## Start Supplied data
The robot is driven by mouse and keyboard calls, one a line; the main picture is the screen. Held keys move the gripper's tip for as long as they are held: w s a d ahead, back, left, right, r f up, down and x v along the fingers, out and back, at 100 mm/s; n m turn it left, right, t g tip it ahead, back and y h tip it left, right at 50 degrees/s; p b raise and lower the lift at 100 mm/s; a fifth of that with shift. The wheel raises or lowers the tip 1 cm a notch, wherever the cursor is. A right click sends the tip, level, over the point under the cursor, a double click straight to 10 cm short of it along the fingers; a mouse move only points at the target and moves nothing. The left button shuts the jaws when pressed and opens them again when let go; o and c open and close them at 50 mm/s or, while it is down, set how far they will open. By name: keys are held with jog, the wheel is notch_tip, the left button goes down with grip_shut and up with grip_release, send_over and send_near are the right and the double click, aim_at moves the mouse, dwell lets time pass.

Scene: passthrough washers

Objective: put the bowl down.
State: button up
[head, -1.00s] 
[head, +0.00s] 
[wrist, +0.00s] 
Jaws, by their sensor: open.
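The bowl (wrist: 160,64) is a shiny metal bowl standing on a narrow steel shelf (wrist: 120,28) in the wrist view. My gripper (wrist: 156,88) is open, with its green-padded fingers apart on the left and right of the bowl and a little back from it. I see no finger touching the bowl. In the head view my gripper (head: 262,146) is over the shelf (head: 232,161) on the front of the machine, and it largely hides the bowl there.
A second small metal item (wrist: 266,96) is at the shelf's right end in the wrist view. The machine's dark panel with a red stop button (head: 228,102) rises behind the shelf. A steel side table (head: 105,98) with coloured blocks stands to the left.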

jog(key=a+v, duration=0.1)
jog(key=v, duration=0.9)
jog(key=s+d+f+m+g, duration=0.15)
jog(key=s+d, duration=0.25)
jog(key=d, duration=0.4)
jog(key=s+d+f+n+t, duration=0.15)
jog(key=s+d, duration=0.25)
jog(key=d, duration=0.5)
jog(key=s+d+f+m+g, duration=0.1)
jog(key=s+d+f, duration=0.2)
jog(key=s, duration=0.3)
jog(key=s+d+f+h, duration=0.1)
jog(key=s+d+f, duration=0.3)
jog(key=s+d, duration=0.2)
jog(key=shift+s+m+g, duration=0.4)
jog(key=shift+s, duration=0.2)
## End Supplied data
*Objective*
The data above must be returned in full, exactly as written.

*Completed task*
The robot is driven by mouse and keyboard calls, one a line; the main picture is the screen. Held keys move the gripper's tip for as long as they are held: w s a d ahead, back, left, right, r f up, down and x v along the fingers, out and back, at 100 mm/s; n m turn it left, right, t g tip it ahead, back and y h tip it left, right at 50 degrees/s; p b raise and lower the lift at 100 mm/s; a fifth of that with shift. The wheel raises or lowers the tip 1 cm a notch, wherever the cursor is. A right click sends the tip, level, over the point under the cursor, a double click straight to 10 cm short of it along the fingers; a mouse move only points at the target and moves nothing. The left button shuts the jaws when pressed and opens them again when let go; o and c open and close them at 50 mm/s or, while it is down, set how far they will open. By name: keys are held with jog, the wheel is notch_tip, the left button goes down with grip_shut and up with grip_release, send_over and send_near are the right and the double click, aim_at moves the mouse, dwell lets time pass.

Scene: passthrough washers

Objective: put the bowl down.
State: button up
[head, -1.00s] 
[head, +0.00s] 
[wrist, +0.00s] 
Jaws, by their sensor: open.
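The bowl (wrist: 160,64) is a shiny metal bowl standing on a narrow steel shelf (wrist: 120,28) in the wrist view. My gripper (wrist: 156,88) is open, with its green-padded fingers apart on the left and right of the bowl and a little back from it. I see no finger touching the bowl. In the head view my gripper (head: 262,146) is over the shelf (head: 232,161) on the front of the machine, and it largely hides the bowl there.
A second small metal item (wrist: 266,96) is at the shelf's right end in the wrist view. The machine's dark panel with a red stop button (head: 228,102) rises behind the shelf. A steel side table (head: 105,98) with coloured blocks stands to the left.

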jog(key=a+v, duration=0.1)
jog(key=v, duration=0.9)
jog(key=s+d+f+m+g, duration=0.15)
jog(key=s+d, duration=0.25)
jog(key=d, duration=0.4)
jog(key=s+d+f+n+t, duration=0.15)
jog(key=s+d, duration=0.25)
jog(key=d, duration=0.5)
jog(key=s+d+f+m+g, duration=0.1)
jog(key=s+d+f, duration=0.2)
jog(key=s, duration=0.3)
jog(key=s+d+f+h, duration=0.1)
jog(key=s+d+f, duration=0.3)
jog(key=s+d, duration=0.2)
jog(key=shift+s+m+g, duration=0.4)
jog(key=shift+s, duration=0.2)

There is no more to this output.